# [DATA LISTING]
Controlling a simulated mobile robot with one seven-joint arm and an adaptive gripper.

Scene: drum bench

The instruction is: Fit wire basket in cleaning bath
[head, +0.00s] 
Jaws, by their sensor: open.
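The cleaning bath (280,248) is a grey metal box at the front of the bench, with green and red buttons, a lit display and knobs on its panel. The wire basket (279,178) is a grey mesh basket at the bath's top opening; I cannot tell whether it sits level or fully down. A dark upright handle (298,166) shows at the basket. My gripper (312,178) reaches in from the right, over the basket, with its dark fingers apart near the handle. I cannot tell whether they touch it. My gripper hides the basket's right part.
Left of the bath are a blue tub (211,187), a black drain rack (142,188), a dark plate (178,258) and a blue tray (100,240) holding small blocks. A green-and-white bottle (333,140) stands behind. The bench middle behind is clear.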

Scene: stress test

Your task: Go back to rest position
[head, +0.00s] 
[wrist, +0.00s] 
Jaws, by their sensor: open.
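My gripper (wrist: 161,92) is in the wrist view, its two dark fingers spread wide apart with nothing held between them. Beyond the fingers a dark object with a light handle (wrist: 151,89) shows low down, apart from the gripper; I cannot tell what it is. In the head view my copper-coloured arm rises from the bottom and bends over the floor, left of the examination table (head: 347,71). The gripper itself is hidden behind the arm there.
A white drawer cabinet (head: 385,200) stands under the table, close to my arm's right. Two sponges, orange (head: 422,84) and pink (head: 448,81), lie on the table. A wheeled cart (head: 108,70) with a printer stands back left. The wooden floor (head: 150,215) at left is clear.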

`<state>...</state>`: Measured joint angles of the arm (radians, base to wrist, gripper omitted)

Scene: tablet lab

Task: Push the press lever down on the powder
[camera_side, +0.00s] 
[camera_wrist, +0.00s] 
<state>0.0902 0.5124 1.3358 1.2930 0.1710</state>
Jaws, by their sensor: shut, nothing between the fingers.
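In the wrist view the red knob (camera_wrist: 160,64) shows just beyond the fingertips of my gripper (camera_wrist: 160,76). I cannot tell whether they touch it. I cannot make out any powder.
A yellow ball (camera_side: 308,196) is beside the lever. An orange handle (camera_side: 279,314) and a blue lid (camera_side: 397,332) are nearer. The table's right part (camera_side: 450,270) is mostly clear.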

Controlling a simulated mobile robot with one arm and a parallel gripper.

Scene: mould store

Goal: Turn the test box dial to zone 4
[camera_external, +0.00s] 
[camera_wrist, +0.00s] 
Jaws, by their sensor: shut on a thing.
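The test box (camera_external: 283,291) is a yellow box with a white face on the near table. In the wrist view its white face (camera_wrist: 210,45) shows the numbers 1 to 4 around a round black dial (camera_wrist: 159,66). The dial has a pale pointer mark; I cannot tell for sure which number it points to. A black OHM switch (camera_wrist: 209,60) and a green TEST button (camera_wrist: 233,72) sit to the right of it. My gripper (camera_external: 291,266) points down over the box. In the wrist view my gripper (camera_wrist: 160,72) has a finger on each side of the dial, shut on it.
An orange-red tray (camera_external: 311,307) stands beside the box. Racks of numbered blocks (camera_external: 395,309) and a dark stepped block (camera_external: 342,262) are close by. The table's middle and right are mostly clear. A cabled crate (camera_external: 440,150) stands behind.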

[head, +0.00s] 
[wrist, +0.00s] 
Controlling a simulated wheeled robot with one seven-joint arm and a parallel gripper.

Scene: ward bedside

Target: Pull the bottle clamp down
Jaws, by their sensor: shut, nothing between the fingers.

# [TASK BRIEF]
Show the lines of the records that contain the word "robot".

# [EXERCISE RESPONSE]
Controlling a simulated mobile robot with one seven-joint arm and an adaptive gripper.
Controlling a simulated mobile robot with one arm and a parallel gripper.
Controlling a simulated wheeled robot with one seven-joint arm and a parallel gripper.

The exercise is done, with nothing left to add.